AIM |
Transcribe all of the material exactly. Any picture in it should be left out.

DATA EXCERPTS |
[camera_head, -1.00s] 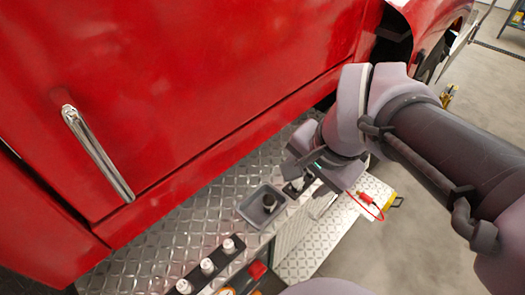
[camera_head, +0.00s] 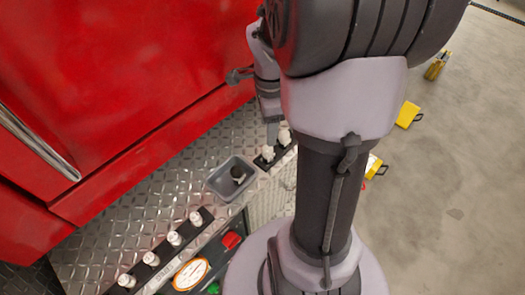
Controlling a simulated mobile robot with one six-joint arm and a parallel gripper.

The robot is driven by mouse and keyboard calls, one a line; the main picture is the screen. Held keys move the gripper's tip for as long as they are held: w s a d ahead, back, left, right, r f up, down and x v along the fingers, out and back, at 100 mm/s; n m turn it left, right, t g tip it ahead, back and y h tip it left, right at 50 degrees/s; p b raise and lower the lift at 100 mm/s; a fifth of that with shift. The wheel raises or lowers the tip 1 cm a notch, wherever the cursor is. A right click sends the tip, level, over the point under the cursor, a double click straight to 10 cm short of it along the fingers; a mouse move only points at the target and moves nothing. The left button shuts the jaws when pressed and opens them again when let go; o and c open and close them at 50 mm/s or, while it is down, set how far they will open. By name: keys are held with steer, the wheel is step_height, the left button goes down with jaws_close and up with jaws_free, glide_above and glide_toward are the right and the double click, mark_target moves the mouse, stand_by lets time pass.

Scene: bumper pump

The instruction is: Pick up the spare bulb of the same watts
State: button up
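A black strip with several white bulbs (camera_head: 173,238) lies on the diamond-plate bumper at the lower left; its markings are too small to read. A second dark holder (camera_head: 262,163) with white bulbs (camera_head: 268,153) stands further along the bumper, partly behind my arm. A grey tray (camera_head: 215,182) between them holds one dark object (camera_head: 238,173), perhaps a bulb. My gripper (camera_head: 272,130) points down just behind the second holder. Its fingers are small and partly hidden, so I cannot tell their opening or whether they touch a bulb.
The red truck body (camera_head: 130,90) rises directly behind the bumper. A red block (camera_head: 231,240) and a round orange-and-white label (camera_head: 191,273) are at the front edge. Yellow objects (camera_head: 408,114) sit at the right, with open grey floor around them.

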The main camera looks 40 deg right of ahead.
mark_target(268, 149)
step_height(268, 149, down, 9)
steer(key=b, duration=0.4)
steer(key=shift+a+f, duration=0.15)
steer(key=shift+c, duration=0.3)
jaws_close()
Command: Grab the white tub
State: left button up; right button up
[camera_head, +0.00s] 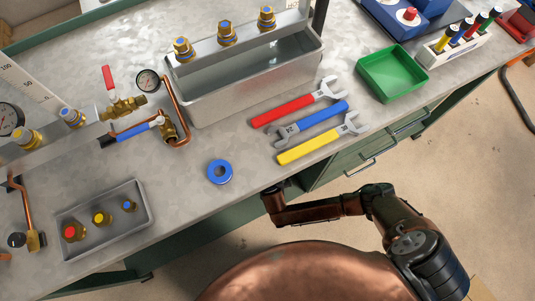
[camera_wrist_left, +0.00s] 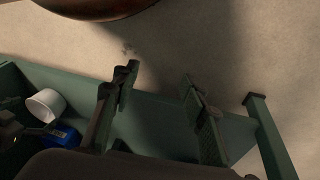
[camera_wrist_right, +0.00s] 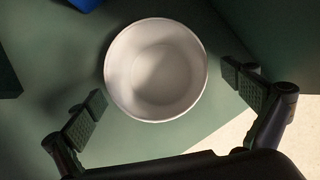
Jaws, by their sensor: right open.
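The white tub (camera_wrist_right: 157,70) is round and open at the top, and I look down into it in the right wrist view. It stands on a green surface below the bench. My right gripper (camera_wrist_right: 165,100) is open, with one finger to each side of the tub's near part; I see no clear contact. The tub also shows at the left of the left wrist view (camera_wrist_left: 45,105). My left gripper (camera_wrist_left: 158,82) is open and empty, well to the right of the tub there. The head view shows neither gripper nor tub; my right arm reaches down at the bench edge.
A blue object (camera_wrist_left: 62,137) lies close beside the tub; its edge also shows in the right wrist view (camera_wrist_right: 85,4). A green post (camera_wrist_left: 268,130) stands right of my left gripper. The bench top above holds wrenches (camera_head: 312,128), a green tray (camera_head: 392,72) and a metal tank (camera_head: 245,90).

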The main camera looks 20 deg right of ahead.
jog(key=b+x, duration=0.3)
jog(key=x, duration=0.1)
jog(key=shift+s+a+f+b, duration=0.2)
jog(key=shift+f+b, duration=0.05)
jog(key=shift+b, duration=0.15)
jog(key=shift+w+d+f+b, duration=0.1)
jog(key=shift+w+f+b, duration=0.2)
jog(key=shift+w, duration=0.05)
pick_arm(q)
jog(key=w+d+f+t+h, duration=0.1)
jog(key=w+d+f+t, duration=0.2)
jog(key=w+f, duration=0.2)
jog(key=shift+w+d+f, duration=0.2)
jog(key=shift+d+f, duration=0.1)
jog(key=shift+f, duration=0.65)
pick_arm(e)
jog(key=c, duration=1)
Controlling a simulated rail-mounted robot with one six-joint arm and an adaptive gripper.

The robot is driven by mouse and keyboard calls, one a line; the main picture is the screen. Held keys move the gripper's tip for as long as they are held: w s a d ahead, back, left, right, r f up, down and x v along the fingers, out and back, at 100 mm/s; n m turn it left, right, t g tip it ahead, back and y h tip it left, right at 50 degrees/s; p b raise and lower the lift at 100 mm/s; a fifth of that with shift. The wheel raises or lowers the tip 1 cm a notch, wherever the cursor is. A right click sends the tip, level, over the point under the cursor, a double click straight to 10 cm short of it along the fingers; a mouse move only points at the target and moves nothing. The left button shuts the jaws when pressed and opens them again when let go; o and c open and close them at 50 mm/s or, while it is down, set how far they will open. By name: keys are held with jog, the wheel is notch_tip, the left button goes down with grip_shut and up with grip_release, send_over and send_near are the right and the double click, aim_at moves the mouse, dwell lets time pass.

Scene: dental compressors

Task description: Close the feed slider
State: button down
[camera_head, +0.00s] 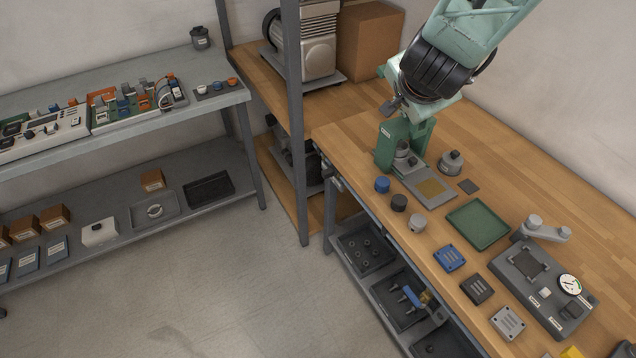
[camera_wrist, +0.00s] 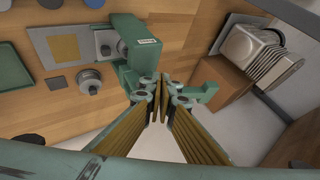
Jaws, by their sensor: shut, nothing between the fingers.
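A green press-like device (camera_head: 392,150) with a white label stands on the wooden bench. A grey plate with a gold square (camera_head: 428,187) extends from its front. I cannot tell for certain which part is the feed slider; this plate is the likeliest. In the wrist view the device (camera_wrist: 135,40) is just above the fingers and its plate (camera_wrist: 38,38) is at the upper left. My gripper (camera_wrist: 161,88) is shut and empty, beside the device and apart from the plate. In the head view my wrist hangs over the device and hides part of it; the fingertips are not clear.
A round grey fixture (camera_head: 451,163) and a green tray (camera_head: 478,224) are near the plate. A gauge unit (camera_head: 540,285) stands farther right. A cardboard box (camera_head: 369,40) and compressor (camera_head: 305,45) stand behind.

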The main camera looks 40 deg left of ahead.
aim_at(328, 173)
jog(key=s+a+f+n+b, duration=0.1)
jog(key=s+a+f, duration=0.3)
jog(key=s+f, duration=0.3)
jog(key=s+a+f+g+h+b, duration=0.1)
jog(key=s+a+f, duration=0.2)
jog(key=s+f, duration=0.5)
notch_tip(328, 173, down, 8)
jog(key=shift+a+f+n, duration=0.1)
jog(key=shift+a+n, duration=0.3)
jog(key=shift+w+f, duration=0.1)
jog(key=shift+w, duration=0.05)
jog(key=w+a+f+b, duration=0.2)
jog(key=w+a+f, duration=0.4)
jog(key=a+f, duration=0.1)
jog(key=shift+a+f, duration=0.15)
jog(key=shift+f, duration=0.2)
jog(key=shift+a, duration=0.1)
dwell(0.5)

WORKED SOLUTION |
[camera_head, -1.00s] 
[camera_head, +0.00s] 
Controlling a simulated mobile robot with one six-joint arm and a parallel gripper.

The robot is driven by mouse and keyboard calls, one a line; the main picture is the screen. Held keys move the gripper's tip for as long as they are held: w s a d ahead, back, left, right, r f up, down and x v along the fingers, out and back, at 100 mm/s; n m turn it left, right, t g tip it ahead, back and y h tip it left, right at 50 degrees/s; p b raise and lower the lift at 100 mm/s; a fifth of that with shift. The wheel raises or lowers the tip 1 cm a notch, wherever the cursor is. A right click sends the tip, level, over the point under the cursor, a double click straight to 10 cm short of it along the fingers; a mouse move only points at the target and moves nothing. The left button shuts the jaws when pressed and opens them again when let go; o and c open and close them at 50 mm/s or, while it is down, set how far they will open. By name: keys are held with steer, the wheel is step_height, the left button goes down with jaws_close and up with jaws_free, glide_above and glide_toward are the right and the double click, mark_target moves the mouse, stand_by lets time pass.

Scene: bumper pump

The instruction is: Pick up the spare bulb of the same watts
State: button up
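A black strip with several white bulbs (camera_head: 173,238) lies on the diamond-plate bumper at the lower left; its markings are too small to read. A second dark holder (camera_head: 262,163) with white bulbs (camera_head: 268,153) stands further along the bumper, partly behind my arm. A grey tray (camera_head: 215,182) between them holds one dark object (camera_head: 238,173), perhaps a bulb. My gripper (camera_head: 272,130) points down just behind the second holder. Its fingers are small and partly hidden, so I cannot tell their opening or whether they touch a bulb.
The red truck body (camera_head: 130,90) rises directly behind the bumper. A red block (camera_head: 231,240) and a round orange-and-white label (camera_head: 191,273) are at the front edge. Yellow objects (camera_head: 408,114) sit at the right, with open grey floor around them.

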The main camera looks 40 deg right of ahead.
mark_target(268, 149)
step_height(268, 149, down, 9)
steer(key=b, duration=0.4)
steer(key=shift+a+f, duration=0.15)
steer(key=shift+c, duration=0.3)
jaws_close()
Command: Grab the white tub
State: left button up; right button up
[camera_head, +0.00s] 
[camera_wrist_left, +0.00s] 
[camera_wrist_right, +0.00s] 
Jaws, by their sensor: right open.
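The white tub (camera_wrist_right: 157,70) is round and open at the top, and I look down into it in the right wrist view. It stands on a green surface below the bench. My right gripper (camera_wrist_right: 165,100) is open, with one finger to each side of the tub's near part; I see no clear contact. The tub also shows at the left of the left wrist view (camera_wrist_left: 45,105). My left gripper (camera_wrist_left: 158,82) is open and empty, well to the right of the tub there. The head view shows neither gripper nor tub; my right arm reaches down at the bench edge.
A blue object (camera_wrist_left: 62,137) lies close beside the tub; its edge also shows in the right wrist view (camera_wrist_right: 85,4). A green post (camera_wrist_left: 268,130) stands right of my left gripper. The bench top above holds wrenches (camera_head: 312,128), a green tray (camera_head: 392,72) and a metal tank (camera_head: 245,90).

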The main camera looks 20 deg right of ahead.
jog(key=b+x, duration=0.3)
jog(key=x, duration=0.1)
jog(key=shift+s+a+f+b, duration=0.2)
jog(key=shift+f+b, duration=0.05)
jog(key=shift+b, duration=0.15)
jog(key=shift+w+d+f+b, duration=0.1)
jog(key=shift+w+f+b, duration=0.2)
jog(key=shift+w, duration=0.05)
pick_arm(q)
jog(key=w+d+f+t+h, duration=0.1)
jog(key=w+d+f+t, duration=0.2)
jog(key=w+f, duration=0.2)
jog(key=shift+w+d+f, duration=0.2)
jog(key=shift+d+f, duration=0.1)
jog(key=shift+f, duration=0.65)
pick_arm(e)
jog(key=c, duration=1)
Controlling a simulated rail-mounted robot with one six-joint arm and an adaptive gripper.

The robot is driven by mouse and keyboard calls, one a line; the main picture is the screen. Held keys move the gripper's tip for as long as they are held: w s a d ahead, back, left, right, r f up, down and x v along the fingers, out and back, at 100 mm/s; n m turn it left, right, t g tip it ahead, back and y h tip it left, right at 50 degrees/s; p b raise and lower the lift at 100 mm/s; a fifth of that with shift. The wheel raises or lowers the tip 1 cm a notch, wherever the cursor is. A right click sends the tip, level, over the point under the cursor, a double click straight to 10 cm short of it along the fingers; a mouse move only points at the target and moves nothing. The left button shuts the jaws when pressed and opens them again when let go; o and c open and close them at 50 mm/s or, while it is down, set how far they will open. By name: keys are held with jog, the wheel is notch_tip, the left button goes down with grip_shut and up with grip_release, send_over and send_near are the right and the double click, aim_at moves the mouse, dwell lets time pass.

Scene: dental compressors

Task description: Close the feed slider
State: button down
[camera_head, +0.00s] 
[camera_wrist, +0.00s] 
Jaws, by their sensor: shut, nothing between the fingers.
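A green press-like device (camera_head: 392,150) with a white label stands on the wooden bench. A grey plate with a gold square (camera_head: 428,187) extends from its front. I cannot tell for certain which part is the feed slider; this plate is the likeliest. In the wrist view the device (camera_wrist: 135,40) is just above the fingers and its plate (camera_wrist: 38,38) is at the upper left. My gripper (camera_wrist: 161,88) is shut and empty, beside the device and apart from the plate. In the head view my wrist hangs over the device and hides part of it; the fingertips are not clear.
A round grey fixture (camera_head: 451,163) and a green tray (camera_head: 478,224) are near the plate. A gauge unit (camera_head: 540,285) stands farther right. A cardboard box (camera_head: 369,40) and compressor (camera_head: 305,45) stand behind.

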The main camera looks 40 deg left of ahead.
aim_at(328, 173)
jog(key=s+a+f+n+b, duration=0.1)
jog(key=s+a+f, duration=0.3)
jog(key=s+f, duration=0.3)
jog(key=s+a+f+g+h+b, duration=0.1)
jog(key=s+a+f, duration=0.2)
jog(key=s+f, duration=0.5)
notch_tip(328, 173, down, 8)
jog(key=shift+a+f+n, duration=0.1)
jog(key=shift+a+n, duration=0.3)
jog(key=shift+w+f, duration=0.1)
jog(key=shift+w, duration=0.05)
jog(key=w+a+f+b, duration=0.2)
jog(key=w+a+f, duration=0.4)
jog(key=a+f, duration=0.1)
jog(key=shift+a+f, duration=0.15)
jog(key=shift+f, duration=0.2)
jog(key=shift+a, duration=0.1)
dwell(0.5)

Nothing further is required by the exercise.